* start Provided material *

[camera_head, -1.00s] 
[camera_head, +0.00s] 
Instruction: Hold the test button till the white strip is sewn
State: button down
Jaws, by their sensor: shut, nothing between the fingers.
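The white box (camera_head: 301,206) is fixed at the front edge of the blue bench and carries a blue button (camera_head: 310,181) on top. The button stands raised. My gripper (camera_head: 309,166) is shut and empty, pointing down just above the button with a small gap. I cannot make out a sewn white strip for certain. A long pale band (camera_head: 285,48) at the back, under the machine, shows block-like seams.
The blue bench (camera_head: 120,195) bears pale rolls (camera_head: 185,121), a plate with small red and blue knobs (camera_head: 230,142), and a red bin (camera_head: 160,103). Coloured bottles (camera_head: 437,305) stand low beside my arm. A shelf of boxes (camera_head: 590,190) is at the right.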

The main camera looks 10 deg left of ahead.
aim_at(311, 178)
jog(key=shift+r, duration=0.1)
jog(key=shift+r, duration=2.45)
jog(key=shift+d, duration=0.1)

* end Provided material *

**To do:** Starting with the line that contains "Instruction: Hold the", return each line through the last one of the data above, exactly as written and nothing more.

**Exercise solution:**
Instruction: Hold the test button till the white strip is sewn
State: button down
Jaws, by their sensor: shut, nothing between the fingers.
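The white box (camera_head: 301,206) is fixed at the front edge of the blue bench and carries a blue button (camera_head: 310,181) on top. The button stands raised. My gripper (camera_head: 309,166) is shut and empty, pointing down just above the button with a small gap. I cannot make out a sewn white strip for certain. A long pale band (camera_head: 285,48) at the back, under the machine, shows block-like seams.
The blue bench (camera_head: 120,195) bears pale rolls (camera_head: 185,121), a plate with small red and blue knobs (camera_head: 230,142), and a red bin (camera_head: 160,103). Coloured bottles (camera_head: 437,305) stand low beside my arm. A shelf of boxes (camera_head: 590,190) is at the right.

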The main camera looks 10 deg left of ahead.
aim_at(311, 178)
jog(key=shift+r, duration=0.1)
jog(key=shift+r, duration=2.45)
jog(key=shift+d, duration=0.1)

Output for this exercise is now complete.